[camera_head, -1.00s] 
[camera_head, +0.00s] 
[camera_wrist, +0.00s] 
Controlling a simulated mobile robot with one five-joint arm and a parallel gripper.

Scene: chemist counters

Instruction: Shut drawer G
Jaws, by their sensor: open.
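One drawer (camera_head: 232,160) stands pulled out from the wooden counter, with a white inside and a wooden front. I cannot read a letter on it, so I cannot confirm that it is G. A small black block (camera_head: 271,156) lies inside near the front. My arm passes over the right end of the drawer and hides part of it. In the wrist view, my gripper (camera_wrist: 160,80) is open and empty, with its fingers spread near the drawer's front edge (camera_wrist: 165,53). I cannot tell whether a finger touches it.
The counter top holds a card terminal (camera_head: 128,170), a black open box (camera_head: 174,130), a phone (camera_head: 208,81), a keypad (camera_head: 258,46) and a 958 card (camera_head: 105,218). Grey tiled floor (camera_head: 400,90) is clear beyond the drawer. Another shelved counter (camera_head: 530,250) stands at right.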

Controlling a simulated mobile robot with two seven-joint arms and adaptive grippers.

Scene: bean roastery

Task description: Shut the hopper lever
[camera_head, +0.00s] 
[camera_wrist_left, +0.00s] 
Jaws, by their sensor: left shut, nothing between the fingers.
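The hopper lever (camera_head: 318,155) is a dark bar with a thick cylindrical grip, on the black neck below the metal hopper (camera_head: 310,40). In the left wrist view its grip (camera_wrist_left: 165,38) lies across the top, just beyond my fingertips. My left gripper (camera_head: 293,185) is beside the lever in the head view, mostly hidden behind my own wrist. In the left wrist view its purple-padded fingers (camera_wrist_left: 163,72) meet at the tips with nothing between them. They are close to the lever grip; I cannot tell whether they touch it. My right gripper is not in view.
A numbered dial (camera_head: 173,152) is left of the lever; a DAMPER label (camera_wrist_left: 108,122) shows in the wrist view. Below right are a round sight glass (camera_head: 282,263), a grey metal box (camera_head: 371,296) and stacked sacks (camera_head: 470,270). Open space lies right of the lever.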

+ + +

WHAT TO PRODUCE - Copy out each record exactly as given, omitting none.

WRITTEN REPLY -
[camera_head, -1.00s] 
[camera_head, +0.00s] 
[camera_wrist, +0.00s] 
Controlling a simulated mobile robot with one five-joint arm and a parallel gripper.

Scene: chemist counters

Instruction: Shut drawer G
Jaws, by their sensor: open.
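One drawer (camera_head: 232,160) stands pulled out from the wooden counter, with a white inside and a wooden front. I cannot read a letter on it, so I cannot confirm that it is G. A small black block (camera_head: 271,156) lies inside near the front. My arm passes over the right end of the drawer and hides part of it. In the wrist view, my gripper (camera_wrist: 160,80) is open and empty, with its fingers spread near the drawer's front edge (camera_wrist: 165,53). I cannot tell whether a finger touches it.
The counter top holds a card terminal (camera_head: 128,170), a black open box (camera_head: 174,130), a phone (camera_head: 208,81), a keypad (camera_head: 258,46) and a 958 card (camera_head: 105,218). Grey tiled floor (camera_head: 400,90) is clear beyond the drawer. Another shelved counter (camera_head: 530,250) stands at right.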

Controlling a simulated mobile robot with two seven-joint arms and adaptive grippers.

Scene: bean roastery

Task description: Shut the hopper lever
[camera_head, +0.00s] 
[camera_wrist_left, +0.00s] 
Jaws, by their sensor: left shut, nothing between the fingers.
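The hopper lever (camera_head: 318,155) is a dark bar with a thick cylindrical grip, on the black neck below the metal hopper (camera_head: 310,40). In the left wrist view its grip (camera_wrist_left: 165,38) lies across the top, just beyond my fingertips. My left gripper (camera_head: 293,185) is beside the lever in the head view, mostly hidden behind my own wrist. In the left wrist view its purple-padded fingers (camera_wrist_left: 163,72) meet at the tips with nothing between them. They are close to the lever grip; I cannot tell whether they touch it. My right gripper is not in view.
A numbered dial (camera_head: 173,152) is left of the lever; a DAMPER label (camera_wrist_left: 108,122) shows in the wrist view. Below right are a round sight glass (camera_head: 282,263), a grey metal box (camera_head: 371,296) and stacked sacks (camera_head: 470,270). Open space lies right of the lever.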

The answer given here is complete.